### Required task
Set down the lines from the one containing "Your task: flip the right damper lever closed" to the one containing "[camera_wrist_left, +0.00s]", both lines included, exactly as they stand and with no other lines.

#### Data extract ####

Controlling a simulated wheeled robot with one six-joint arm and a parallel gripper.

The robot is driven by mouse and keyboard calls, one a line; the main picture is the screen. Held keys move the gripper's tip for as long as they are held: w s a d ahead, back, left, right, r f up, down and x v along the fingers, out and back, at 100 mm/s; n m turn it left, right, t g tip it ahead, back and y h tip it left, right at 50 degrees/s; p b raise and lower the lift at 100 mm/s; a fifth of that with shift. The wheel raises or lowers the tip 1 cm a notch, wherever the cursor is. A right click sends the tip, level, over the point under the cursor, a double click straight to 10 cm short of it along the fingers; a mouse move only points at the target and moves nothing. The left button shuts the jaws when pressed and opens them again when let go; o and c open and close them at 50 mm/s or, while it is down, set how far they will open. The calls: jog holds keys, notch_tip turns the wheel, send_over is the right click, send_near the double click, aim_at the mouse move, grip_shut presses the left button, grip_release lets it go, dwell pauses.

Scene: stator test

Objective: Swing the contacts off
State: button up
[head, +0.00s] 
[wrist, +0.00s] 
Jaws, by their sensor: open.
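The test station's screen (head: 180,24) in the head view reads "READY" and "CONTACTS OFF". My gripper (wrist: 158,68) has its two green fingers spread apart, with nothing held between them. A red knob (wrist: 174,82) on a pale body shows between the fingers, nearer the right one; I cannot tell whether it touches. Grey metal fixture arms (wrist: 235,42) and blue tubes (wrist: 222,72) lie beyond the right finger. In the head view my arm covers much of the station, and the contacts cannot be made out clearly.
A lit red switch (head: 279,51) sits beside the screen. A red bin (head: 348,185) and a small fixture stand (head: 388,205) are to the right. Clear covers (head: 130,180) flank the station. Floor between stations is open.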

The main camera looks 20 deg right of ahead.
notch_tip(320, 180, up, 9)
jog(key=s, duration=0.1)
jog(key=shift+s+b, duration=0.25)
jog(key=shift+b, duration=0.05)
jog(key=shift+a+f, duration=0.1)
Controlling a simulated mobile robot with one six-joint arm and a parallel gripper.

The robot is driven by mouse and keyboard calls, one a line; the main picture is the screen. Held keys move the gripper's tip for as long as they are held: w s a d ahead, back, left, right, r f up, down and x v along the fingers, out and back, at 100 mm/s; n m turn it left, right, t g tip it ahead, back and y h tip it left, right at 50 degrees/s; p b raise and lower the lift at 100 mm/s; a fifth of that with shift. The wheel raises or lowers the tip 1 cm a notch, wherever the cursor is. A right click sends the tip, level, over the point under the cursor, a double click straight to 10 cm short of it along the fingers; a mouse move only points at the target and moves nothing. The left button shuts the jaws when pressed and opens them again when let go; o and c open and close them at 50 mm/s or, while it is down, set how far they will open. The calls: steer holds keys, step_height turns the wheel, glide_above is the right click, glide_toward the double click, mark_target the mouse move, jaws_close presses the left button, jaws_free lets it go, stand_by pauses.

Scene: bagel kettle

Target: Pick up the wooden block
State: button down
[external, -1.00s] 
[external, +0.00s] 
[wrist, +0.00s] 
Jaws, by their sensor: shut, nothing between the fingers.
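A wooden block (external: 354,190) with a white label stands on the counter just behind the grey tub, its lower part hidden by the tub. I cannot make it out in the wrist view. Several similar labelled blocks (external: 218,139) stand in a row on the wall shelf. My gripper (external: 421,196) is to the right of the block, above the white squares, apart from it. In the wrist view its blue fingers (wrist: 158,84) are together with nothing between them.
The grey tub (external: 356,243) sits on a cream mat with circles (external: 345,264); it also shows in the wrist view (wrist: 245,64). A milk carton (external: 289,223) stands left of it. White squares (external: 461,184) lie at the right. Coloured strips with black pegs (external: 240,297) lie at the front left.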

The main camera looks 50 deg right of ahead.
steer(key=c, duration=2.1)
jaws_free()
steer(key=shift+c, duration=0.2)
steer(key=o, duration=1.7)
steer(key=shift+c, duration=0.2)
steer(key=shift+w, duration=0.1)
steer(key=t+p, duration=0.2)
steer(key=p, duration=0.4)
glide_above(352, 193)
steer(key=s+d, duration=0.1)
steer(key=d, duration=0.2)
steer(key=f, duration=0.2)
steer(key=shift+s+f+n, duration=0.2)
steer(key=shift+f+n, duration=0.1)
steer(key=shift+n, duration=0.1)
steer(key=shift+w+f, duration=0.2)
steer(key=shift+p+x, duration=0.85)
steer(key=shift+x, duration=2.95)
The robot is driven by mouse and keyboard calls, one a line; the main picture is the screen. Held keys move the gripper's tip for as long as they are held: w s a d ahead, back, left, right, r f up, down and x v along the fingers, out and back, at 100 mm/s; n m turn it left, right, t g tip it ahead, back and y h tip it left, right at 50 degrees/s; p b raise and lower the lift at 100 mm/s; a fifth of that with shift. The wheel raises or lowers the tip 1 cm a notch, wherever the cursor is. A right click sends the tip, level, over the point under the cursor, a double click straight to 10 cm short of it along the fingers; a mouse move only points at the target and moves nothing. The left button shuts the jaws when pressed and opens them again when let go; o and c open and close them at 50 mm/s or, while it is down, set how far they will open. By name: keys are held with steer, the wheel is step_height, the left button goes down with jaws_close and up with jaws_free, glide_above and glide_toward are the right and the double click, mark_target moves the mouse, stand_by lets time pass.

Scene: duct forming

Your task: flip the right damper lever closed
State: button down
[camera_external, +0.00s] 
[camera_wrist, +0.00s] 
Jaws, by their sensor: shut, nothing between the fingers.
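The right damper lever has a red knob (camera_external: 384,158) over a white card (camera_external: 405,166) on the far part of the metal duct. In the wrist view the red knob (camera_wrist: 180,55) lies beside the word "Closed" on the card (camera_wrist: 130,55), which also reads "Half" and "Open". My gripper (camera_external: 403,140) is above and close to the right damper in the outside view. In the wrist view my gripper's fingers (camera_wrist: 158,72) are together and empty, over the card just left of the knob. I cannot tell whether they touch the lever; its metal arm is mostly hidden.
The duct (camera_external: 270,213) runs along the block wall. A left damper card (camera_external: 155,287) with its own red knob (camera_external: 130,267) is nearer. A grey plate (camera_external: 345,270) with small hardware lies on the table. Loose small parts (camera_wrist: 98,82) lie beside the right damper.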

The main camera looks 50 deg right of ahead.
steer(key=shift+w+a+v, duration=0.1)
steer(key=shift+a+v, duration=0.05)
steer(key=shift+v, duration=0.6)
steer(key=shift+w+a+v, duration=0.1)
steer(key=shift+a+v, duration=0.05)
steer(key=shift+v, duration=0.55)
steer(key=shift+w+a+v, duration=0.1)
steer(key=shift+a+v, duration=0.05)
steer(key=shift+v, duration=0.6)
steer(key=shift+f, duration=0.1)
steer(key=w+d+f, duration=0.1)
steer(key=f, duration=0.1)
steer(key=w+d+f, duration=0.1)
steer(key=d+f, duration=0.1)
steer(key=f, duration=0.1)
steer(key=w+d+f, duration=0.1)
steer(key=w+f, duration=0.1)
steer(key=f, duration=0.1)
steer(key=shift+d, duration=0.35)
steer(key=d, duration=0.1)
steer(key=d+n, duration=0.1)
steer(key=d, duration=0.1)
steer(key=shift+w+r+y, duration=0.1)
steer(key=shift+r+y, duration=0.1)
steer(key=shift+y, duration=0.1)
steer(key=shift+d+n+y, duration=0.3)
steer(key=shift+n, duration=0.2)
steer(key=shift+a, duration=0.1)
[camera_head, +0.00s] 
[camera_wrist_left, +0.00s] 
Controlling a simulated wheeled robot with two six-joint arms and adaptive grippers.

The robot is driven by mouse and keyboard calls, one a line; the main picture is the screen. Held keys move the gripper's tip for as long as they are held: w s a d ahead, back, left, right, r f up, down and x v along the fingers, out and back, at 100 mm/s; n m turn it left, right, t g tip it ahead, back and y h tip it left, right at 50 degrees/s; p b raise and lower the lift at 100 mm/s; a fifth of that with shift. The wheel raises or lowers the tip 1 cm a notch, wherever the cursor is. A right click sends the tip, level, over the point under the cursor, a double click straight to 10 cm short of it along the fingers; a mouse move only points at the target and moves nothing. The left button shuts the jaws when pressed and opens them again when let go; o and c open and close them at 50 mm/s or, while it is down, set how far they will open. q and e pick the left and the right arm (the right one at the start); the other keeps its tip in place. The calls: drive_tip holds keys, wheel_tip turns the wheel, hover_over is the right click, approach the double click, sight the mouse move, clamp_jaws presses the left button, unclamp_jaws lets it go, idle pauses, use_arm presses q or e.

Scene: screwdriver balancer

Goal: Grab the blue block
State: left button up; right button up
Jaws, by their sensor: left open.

####

### Result of this exercise
Your task: flip the right damper lever closed
State: button down
[camera_external, +0.00s] 
[camera_wrist, +0.00s] 
Jaws, by their sensor: shut, nothing between the fingers.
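The right damper lever has a red knob (camera_external: 384,158) over a white card (camera_external: 405,166) on the far part of the metal duct. In the wrist view the red knob (camera_wrist: 180,55) lies beside the word "Closed" on the card (camera_wrist: 130,55), which also reads "Half" and "Open". My gripper (camera_external: 403,140) is above and close to the right damper in the outside view. In the wrist view my gripper's fingers (camera_wrist: 158,72) are together and empty, over the card just left of the knob. I cannot tell whether they touch the lever; its metal arm is mostly hidden.
The duct (camera_external: 270,213) runs along the block wall. A left damper card (camera_external: 155,287) with its own red knob (camera_external: 130,267) is nearer. A grey plate (camera_external: 345,270) with small hardware lies on the table. Loose small parts (camera_wrist: 98,82) lie beside the right damper.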

The main camera looks 50 deg right of ahead.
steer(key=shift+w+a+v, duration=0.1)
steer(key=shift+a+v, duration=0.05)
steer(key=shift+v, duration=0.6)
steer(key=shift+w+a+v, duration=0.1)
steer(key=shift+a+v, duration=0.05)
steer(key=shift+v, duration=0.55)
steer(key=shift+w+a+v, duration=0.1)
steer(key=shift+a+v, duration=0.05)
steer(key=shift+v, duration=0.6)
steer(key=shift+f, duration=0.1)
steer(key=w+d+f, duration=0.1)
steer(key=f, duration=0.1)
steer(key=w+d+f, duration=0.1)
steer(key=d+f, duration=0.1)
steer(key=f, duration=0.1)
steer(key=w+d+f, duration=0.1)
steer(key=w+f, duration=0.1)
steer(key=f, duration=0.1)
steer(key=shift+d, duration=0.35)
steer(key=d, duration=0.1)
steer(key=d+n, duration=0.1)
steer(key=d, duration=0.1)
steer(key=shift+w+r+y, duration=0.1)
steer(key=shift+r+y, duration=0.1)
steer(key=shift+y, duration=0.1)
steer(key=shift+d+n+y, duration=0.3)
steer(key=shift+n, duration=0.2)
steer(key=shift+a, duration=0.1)
[camera_head, +0.00s] 
[camera_wrist_left, +0.00s] 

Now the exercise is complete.